#### Task objective:
Transcribe the material in full. Nothing should differ except that the pictures are left out.

#### Collected material:
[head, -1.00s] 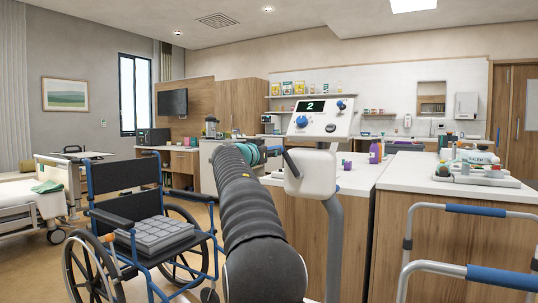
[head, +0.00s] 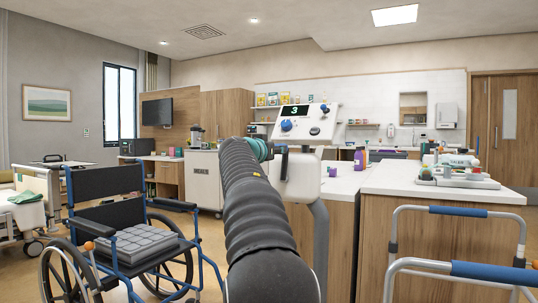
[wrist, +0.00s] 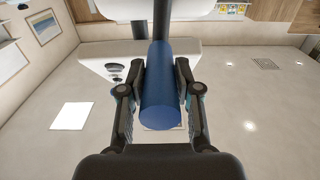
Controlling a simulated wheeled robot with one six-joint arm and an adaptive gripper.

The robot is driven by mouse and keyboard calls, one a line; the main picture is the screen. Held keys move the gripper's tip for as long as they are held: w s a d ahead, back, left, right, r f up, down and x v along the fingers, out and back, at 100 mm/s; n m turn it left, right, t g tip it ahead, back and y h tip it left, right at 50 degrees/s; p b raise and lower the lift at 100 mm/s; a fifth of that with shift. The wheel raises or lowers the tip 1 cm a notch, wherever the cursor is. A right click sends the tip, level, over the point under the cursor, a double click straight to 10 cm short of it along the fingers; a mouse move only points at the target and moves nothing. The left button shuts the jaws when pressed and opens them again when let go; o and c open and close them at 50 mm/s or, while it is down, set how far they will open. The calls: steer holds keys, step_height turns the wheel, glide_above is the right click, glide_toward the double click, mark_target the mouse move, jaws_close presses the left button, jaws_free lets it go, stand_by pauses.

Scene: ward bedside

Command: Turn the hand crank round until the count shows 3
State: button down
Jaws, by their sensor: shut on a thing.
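The hand crank's white housing (head: 303,178) stands on a grey post just right of my arm in the head view. Above it, a tilted white panel (head: 305,130) has a blue knob and a small dark display (head: 295,111) reading 3 in green. A dark crank arm (head: 284,165) shows at the housing's left side. In the wrist view my gripper (wrist: 160,70) is shut on the blue cylindrical crank handle (wrist: 160,105), one finger on each side. In the head view my arm hides the handle and most of the gripper.
A wheelchair (head: 105,200) with a grey cushion stands at the left. A wooden cabinet with a white top (head: 400,178) is behind and right of the crank. A walker with blue grips (head: 490,275) stands at the front right. Floor shows between wheelchair and my arm.

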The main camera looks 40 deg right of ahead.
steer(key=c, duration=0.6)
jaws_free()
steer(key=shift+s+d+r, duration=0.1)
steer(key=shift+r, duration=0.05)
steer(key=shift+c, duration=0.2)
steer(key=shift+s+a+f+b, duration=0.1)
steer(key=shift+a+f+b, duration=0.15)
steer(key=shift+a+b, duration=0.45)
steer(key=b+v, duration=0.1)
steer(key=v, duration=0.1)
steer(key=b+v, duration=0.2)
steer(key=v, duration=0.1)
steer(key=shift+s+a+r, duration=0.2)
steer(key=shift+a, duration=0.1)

#### Output for this exercise:
[head, -1.00s] 
[head, +0.00s] 
[wrist, +0.00s] 
Controlling a simulated wheeled robot with one six-joint arm and an adaptive gripper.

The robot is driven by mouse and keyboard calls, one a line; the main picture is the screen. Held keys move the gripper's tip for as long as they are held: w s a d ahead, back, left, right, r f up, down and x v along the fingers, out and back, at 100 mm/s; n m turn it left, right, t g tip it ahead, back and y h tip it left, right at 50 degrees/s; p b raise and lower the lift at 100 mm/s; a fifth of that with shift. The wheel raises or lowers the tip 1 cm a notch, wherever the cursor is. A right click sends the tip, level, over the point under the cursor, a double click straight to 10 cm short of it along the fingers; a mouse move only points at the target and moves nothing. The left button shuts the jaws when pressed and opens them again when let go; o and c open and close them at 50 mm/s or, while it is down, set how far they will open. The calls: steer holds keys, step_height turns the wheel, glide_above is the right click, glide_toward the double click, mark_target the mouse move, jaws_close presses the left button, jaws_free lets it go, stand_by pauses.

Scene: ward bedside

Command: Turn the hand crank round until the count shows 3
State: button down
Jaws, by their sensor: shut on a thing.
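The hand crank's white housing (head: 303,178) stands on a grey post just right of my arm in the head view. Above it, a tilted white panel (head: 305,130) has a blue knob and a small dark display (head: 295,111) reading 3 in green. A dark crank arm (head: 284,165) shows at the housing's left side. In the wrist view my gripper (wrist: 160,70) is shut on the blue cylindrical crank handle (wrist: 160,105), one finger on each side. In the head view my arm hides the handle and most of the gripper.
A wheelchair (head: 105,200) with a grey cushion stands at the left. A wooden cabinet with a white top (head: 400,178) is behind and right of the crank. A walker with blue grips (head: 490,275) stands at the front right. Floor shows between wheelchair and my arm.

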The main camera looks 40 deg right of ahead.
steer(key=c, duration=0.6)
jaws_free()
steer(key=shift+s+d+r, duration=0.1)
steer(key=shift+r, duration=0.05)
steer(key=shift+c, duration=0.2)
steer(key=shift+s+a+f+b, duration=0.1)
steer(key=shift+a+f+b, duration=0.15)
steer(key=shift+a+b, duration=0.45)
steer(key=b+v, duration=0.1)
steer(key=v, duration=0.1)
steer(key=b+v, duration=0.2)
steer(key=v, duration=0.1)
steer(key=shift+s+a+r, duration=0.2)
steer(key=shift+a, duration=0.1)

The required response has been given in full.